I feel like I got a little muddled toward the end of that previous paragraph, but whatever, this is my first pass at a bigger concept I hope to devote more time, care, and research to as time goes on.  Let’s place what I’m talking about in some context by looking at some adjacent industries to boardgames: RPGs and Digital Games.  Now, while adjacent, those industries are apples-to-oranges to boardgaming in terms of scope, marketshare, creatorbase, audiencebase, media coverage, etc.  But there is still overlap, and both the creation of the game and the publication of the product have things in common with the process for boardgames.  Also, obviously, they’re all games.  But I’d argue that RPGs, in a time where the hobby is flourishing but the monopolies are smaller and more consolidated, have seen an explosion in independent publications because the largely profit-driven barriers to entry are lower than they are for boardgames.  The fact that so many RPGs are free of physical components, and therefore the exchange of goods for money is more nebulous, has allowed a much wider and deeper diversity of creators and offerings.  Print and Play aside, there’s relatively few pay-what-you-can boardgames, whereas RPGs have actually succeeded (at least partially) at creating an unregulated competitive marketplace for their non-physical products.  Now, as with boardgames, the option of devoting your time to creating a product where profits are at the discretion of your consumers’ generosity is limited to a privileged few.  So there are still creators and creations locked out by that barrier to access.  And now we also see the other end of the luxury-deluxe-premium argument earlier; the less risky it is to create the product, the more people are allowed to partake in it.  But that looser bottleneck still lets in the same rich people while the least advantaged are still locked out, and those in-between have a wider field of competition for their offerings.  Is it a better market? It’s a different market, but as long as it’s a market, it’s not really free.

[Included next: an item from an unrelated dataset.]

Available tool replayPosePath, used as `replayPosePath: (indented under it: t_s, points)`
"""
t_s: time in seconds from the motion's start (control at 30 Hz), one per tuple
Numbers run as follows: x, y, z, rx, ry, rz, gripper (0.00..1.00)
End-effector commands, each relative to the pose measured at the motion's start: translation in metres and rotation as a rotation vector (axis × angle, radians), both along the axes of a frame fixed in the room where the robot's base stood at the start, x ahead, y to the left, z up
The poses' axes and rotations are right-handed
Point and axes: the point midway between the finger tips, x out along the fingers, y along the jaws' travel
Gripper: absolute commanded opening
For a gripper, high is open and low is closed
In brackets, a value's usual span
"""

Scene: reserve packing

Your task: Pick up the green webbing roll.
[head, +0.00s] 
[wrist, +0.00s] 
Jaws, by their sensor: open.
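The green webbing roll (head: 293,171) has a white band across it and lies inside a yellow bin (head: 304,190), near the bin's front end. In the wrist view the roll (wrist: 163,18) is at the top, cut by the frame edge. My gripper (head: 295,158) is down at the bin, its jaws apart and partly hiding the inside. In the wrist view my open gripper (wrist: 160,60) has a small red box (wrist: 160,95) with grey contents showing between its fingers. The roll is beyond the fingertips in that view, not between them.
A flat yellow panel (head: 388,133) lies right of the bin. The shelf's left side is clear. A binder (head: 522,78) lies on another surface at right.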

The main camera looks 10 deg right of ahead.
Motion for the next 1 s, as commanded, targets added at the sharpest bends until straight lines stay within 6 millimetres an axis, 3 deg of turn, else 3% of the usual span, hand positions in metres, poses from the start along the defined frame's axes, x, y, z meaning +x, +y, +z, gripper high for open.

I’m winding down for this draft, but I think that digital gaming offers analogous (ha.  ha.  ha.) lessons as well.  The barriers to production are more front-loaded, in the form of the education required to build digital games, which is probably a greater filter than hosting or distribution, though that’s not to discount the focused expertise and financial resources required for digital publication.  But I’d say that the time and money (the means to live and build a digital life) to learn to code are the primary, or at least best-documented, hoop to jump through.  Now, with the biggest, widest market of the three, another problem is likewise more pronounced; no one can find your game without people talking about your game.  And putting aside the spurious, vile takes on games journalism that I’ve already written an actual play about, we’re living in a time where news publications and media orgs have either been looted by private equity and vulture capitalists, led into oblivion by the Facebook-orchestrated pivot to video, and/or eaten by multinational conglomerates.  The ways in which we find and learn about digital games are as fraught as the ways in which they are created; and thus any subsequent discussions of the merits of games, and value judgments on their comparative quality or value, should by necessity address the factors and biases that informed which games were selected for judgment and which creators were deemed worthy of review.

Alright, that’s, uh, two full pages of rough sketching out, I think we can stick a fork in that for now.  I stand by none of this and all of this, it’s definitely still a work in progress, but I think there’s worthwhile arguments in there if I can just clean them up, connect them, and make them coherent.  Happy Thursday.  Black Lives Matter.  Capitalism relies on racism.  Bye now.